Directions
Each line below should be retyped exactly, with no pictures.
## begin Given information
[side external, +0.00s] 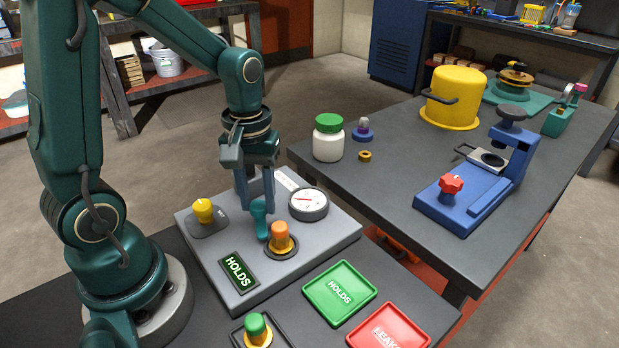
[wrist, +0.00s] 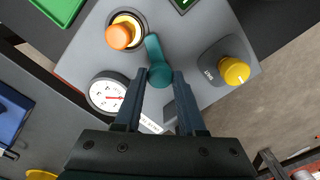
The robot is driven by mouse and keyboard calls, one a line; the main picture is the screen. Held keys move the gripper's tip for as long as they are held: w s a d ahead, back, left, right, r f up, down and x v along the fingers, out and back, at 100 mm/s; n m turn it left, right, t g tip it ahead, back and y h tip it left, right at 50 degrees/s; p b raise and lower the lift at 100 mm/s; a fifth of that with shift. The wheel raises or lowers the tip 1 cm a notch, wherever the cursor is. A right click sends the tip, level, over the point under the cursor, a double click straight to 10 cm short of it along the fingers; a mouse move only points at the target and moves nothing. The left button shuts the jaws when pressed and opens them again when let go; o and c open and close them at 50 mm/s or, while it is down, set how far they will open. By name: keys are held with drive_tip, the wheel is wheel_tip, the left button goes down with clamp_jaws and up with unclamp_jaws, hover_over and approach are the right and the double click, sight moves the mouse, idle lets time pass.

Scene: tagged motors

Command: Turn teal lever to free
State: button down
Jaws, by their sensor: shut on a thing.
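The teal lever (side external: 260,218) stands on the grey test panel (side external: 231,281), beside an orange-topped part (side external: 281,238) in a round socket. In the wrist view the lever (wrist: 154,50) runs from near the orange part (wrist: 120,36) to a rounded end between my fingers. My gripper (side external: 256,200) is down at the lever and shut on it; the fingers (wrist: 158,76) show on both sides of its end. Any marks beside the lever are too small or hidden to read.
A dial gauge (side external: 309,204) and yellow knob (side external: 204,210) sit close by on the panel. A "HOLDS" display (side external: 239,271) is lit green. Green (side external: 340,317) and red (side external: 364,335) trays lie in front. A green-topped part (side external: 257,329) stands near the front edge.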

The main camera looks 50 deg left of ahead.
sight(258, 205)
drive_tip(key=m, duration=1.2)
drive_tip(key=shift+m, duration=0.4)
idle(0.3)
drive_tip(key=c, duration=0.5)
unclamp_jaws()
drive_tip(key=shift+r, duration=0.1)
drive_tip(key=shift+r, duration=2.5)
## end Given information
Answer to the task
[side external, +0.00s] 
[wrist, +0.00s] 
The robot is driven by mouse and keyboard calls, one a line; the main picture is the screen. Held keys move the gripper's tip for as long as they are held: w s a d ahead, back, left, right, r f up, down and x v along the fingers, out and back, at 100 mm/s; n m turn it left, right, t g tip it ahead, back and y h tip it left, right at 50 degrees/s; p b raise and lower the lift at 100 mm/s; a fifth of that with shift. The wheel raises or lowers the tip 1 cm a notch, wherever the cursor is. A right click sends the tip, level, over the point under the cursor, a double click straight to 10 cm short of it along the fingers; a mouse move only points at the target and moves nothing. The left button shuts the jaws when pressed and opens them again when let go; o and c open and close them at 50 mm/s or, while it is down, set how far they will open. By name: keys are held with drive_tip, the wheel is wheel_tip, the left button goes down with clamp_jaws and up with unclamp_jaws, hover_over and approach are the right and the double click, sight moves the mouse, idle lets time pass.

Scene: tagged motors

Command: Turn teal lever to free
State: button down
Jaws, by their sensor: shut on a thing.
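The teal lever (side external: 260,218) stands on the grey test panel (side external: 231,281), beside an orange-topped part (side external: 281,238) in a round socket. In the wrist view the lever (wrist: 154,50) runs from near the orange part (wrist: 120,36) to a rounded end between my fingers. My gripper (side external: 256,200) is down at the lever and shut on it; the fingers (wrist: 158,76) show on both sides of its end. Any marks beside the lever are too small or hidden to read.
A dial gauge (side external: 309,204) and yellow knob (side external: 204,210) sit close by on the panel. A "HOLDS" display (side external: 239,271) is lit green. Green (side external: 340,317) and red (side external: 364,335) trays lie in front. A green-topped part (side external: 257,329) stands near the front edge.

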The main camera looks 50 deg left of ahead.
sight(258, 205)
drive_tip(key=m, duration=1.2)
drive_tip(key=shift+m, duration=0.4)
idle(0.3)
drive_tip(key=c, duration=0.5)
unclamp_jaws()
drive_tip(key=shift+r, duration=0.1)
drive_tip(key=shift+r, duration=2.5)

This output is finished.